BryanCrotaz commented 8 years ago

can you add a global postinstall hook? you'd need it to fire on every install

BryanCrotaz commented 8 years ago

do plugins still do this? Our builds are without such steps.

Yes - every time you rerun broccoli

stefanpenner commented 8 years ago

can you add a global postinstall hook? you'd need it to fire on every install

Sounds like something you should investigate. I am merely hinting at a simple solution.

stefanpenner commented 8 years ago

and using file hashing rather than last modified so that other plugins that copy files wouldn't break downstream caches

this is how broccoli-persistent-filter works.

BryanCrotaz commented 8 years ago

so if it works for broccoli-persistent-filter, why can't it work for broccoli-caching-writer?

stefanpenner commented 8 years ago

so if it works for broccoli-persistent-filter, why can't it work for broccoli-caching-writer?

it could, but not in the general case as input/output is typically entirely opaque for caching-writer. Where as broccoli-filter the input is known, as the filter is responsible for input reading, and passing it to the processString.

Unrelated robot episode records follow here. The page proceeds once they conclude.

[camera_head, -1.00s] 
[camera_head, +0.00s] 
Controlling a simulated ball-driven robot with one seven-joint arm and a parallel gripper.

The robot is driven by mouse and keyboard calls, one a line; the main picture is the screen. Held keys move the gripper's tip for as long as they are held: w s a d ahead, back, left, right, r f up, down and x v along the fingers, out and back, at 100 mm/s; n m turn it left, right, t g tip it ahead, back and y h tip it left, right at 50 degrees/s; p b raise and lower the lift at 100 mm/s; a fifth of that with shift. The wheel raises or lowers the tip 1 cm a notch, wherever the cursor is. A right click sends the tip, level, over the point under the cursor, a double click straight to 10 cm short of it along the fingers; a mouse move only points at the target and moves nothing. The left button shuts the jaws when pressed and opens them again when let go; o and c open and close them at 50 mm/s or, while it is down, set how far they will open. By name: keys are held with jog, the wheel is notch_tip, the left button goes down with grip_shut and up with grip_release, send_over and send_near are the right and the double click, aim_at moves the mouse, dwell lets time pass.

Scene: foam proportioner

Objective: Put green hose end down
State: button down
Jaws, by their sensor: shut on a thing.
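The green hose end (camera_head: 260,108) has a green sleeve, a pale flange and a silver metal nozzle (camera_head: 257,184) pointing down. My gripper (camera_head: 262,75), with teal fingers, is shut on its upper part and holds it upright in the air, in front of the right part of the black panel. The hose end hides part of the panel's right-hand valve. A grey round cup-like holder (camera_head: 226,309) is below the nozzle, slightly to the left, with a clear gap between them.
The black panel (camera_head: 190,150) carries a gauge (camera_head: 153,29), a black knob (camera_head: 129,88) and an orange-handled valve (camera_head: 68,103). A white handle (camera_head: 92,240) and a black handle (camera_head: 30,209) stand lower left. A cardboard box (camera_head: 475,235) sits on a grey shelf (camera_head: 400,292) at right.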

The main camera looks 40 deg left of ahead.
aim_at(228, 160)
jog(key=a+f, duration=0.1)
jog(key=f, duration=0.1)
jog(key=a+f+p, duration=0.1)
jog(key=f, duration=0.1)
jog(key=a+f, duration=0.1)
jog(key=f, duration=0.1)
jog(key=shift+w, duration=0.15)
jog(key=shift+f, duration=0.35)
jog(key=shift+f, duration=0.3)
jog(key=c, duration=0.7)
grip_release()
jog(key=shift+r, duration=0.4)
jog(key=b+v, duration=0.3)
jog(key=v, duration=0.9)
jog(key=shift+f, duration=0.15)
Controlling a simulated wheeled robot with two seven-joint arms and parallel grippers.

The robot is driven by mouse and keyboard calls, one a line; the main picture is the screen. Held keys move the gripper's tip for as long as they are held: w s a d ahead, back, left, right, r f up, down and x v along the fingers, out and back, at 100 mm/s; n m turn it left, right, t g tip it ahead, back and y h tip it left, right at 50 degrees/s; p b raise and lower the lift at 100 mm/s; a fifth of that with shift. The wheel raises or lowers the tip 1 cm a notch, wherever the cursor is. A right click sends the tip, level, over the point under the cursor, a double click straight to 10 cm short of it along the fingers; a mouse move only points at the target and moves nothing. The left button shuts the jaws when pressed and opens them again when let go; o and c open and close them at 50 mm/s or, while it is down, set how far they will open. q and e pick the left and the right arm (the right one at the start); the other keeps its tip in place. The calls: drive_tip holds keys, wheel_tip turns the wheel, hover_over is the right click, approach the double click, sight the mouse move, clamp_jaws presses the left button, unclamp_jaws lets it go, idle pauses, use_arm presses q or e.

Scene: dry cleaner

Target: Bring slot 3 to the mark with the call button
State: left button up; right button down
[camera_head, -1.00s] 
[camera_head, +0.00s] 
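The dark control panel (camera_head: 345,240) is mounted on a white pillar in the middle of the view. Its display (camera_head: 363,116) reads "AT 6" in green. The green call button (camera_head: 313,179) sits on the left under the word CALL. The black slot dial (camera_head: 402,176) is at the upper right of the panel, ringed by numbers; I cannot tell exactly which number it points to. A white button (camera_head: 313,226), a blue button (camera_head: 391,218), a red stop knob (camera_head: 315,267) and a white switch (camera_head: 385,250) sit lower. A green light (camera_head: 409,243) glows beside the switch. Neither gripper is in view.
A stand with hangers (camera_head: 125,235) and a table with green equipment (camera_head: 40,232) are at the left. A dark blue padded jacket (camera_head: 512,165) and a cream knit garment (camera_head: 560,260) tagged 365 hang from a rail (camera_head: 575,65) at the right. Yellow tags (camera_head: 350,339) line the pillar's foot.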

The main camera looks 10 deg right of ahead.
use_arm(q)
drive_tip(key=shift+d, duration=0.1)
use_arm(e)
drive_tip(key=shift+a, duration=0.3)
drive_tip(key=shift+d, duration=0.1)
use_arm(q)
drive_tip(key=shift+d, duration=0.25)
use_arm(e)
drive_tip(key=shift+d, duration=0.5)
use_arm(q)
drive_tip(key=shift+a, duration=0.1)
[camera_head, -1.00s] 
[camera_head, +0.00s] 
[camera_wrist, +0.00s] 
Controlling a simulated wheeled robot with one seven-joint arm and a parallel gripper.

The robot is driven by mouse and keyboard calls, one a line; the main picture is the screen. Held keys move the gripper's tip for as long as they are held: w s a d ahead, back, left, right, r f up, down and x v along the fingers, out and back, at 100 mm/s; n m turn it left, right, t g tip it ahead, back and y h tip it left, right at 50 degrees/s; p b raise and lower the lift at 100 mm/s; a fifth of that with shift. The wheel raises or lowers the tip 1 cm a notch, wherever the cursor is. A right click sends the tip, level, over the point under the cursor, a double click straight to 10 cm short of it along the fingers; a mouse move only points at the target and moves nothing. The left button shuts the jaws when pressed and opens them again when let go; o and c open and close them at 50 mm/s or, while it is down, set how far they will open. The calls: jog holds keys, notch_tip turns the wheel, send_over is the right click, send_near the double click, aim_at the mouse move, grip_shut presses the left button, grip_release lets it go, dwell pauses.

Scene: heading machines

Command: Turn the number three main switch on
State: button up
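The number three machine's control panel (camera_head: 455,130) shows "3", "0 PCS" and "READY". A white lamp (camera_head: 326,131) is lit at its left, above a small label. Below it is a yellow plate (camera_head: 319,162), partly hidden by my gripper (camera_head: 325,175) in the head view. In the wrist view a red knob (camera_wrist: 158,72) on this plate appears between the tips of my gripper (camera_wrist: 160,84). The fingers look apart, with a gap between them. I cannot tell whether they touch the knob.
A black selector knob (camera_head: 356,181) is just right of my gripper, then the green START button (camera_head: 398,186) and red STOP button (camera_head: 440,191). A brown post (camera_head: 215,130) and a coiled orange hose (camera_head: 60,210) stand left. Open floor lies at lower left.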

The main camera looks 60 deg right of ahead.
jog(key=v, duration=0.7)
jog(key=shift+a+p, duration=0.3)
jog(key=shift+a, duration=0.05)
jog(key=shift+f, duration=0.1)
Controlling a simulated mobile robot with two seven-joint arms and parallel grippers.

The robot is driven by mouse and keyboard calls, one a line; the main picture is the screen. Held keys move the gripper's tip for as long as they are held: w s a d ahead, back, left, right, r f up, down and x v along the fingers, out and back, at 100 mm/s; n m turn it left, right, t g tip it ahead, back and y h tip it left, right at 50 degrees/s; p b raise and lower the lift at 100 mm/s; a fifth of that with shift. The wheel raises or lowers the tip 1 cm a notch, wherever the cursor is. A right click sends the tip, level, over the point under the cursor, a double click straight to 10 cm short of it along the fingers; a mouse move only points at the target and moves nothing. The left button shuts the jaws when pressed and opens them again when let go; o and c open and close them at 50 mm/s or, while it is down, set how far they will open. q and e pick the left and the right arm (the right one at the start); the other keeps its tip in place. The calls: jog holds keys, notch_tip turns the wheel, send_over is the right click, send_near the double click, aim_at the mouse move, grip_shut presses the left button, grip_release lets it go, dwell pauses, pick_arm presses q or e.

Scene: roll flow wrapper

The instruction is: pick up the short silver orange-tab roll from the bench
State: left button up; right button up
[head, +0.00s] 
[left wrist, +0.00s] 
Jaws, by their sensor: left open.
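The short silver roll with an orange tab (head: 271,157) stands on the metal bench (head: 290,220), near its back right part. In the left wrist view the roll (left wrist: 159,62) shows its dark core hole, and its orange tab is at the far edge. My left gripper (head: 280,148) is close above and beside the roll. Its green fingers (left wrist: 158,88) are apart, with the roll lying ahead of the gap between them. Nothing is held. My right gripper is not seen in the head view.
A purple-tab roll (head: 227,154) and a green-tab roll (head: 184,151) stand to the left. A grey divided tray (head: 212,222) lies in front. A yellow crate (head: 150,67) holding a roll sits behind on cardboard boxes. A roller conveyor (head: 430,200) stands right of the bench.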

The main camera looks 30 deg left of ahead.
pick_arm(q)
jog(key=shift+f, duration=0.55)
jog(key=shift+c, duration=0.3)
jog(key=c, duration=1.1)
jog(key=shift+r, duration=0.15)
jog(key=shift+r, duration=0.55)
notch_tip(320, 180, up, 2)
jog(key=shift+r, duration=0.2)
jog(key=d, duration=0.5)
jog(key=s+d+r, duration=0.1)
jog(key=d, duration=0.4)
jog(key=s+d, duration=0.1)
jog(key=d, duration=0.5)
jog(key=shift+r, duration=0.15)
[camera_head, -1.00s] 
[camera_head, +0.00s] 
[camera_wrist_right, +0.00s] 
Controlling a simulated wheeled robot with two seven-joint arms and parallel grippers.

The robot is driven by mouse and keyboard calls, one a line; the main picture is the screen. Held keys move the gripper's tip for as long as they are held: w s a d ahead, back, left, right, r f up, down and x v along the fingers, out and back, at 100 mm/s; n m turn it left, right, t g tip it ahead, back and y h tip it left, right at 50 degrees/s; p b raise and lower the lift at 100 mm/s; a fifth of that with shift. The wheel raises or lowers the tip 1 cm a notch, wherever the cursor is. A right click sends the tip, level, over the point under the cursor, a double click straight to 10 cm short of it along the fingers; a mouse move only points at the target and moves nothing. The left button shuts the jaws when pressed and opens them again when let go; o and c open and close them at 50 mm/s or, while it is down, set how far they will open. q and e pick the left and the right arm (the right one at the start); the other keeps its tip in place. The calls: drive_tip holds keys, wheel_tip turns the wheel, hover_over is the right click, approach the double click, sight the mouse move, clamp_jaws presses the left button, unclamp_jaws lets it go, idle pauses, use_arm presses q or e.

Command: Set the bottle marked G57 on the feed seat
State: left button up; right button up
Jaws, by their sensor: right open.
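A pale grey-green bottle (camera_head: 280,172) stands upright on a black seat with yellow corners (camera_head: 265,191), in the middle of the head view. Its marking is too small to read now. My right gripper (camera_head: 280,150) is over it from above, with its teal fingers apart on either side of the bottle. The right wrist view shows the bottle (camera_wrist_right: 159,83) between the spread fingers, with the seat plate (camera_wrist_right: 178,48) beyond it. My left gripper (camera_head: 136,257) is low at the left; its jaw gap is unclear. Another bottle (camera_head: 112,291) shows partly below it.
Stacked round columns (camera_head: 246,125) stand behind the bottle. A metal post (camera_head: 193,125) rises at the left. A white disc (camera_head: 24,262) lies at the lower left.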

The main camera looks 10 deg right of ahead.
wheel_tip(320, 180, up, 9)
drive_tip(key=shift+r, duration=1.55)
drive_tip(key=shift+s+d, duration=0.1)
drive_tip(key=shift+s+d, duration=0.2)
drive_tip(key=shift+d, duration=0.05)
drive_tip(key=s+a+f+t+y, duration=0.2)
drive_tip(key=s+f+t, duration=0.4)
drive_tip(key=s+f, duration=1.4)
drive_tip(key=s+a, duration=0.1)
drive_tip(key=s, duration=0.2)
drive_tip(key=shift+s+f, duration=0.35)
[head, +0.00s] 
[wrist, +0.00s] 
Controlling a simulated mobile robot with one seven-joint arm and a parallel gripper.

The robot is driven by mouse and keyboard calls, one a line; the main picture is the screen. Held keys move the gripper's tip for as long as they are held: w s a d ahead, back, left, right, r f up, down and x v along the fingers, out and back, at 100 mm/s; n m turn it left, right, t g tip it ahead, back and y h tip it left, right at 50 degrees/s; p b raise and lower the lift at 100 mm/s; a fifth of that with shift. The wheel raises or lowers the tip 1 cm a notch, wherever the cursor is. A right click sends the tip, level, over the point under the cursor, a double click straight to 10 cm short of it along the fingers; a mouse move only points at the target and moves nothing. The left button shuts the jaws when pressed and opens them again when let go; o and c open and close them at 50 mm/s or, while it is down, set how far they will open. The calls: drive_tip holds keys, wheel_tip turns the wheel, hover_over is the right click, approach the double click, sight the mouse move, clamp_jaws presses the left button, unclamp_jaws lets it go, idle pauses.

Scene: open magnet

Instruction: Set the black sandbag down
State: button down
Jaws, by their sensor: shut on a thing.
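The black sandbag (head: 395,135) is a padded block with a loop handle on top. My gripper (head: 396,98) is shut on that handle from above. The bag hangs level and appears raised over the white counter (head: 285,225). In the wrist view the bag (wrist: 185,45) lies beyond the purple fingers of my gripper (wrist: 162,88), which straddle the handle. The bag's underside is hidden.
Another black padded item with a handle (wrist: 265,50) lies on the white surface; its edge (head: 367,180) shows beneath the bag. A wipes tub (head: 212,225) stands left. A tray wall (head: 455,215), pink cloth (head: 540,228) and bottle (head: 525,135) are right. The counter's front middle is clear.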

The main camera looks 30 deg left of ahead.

BryanCrotaz commented 8 years ago

I really think you should focus on maintaining the zip of your deps manually (just add a postinstall hook or something to invalidate it), and using zipmerge as part of the build.

npm does have global scripts, however the dependencies are generated by walking the requires tree, so the deps are dependent on the source. Darn.

stefanpenner commented 8 years ago

npm does have global scripts, however the dependencies are generated by walking the requires tree, so the deps are dependent on the source. Darn.

Write

you should read the source for persistent-filter, as we have sorted out most of that issue.

BryanCrotaz commented 8 years ago

is there scope here for a clone of persistent-filter which takes in a tree and outputs a new tree rather than a 1:1 map? The whole output is recalculated if any of the inputs have changed?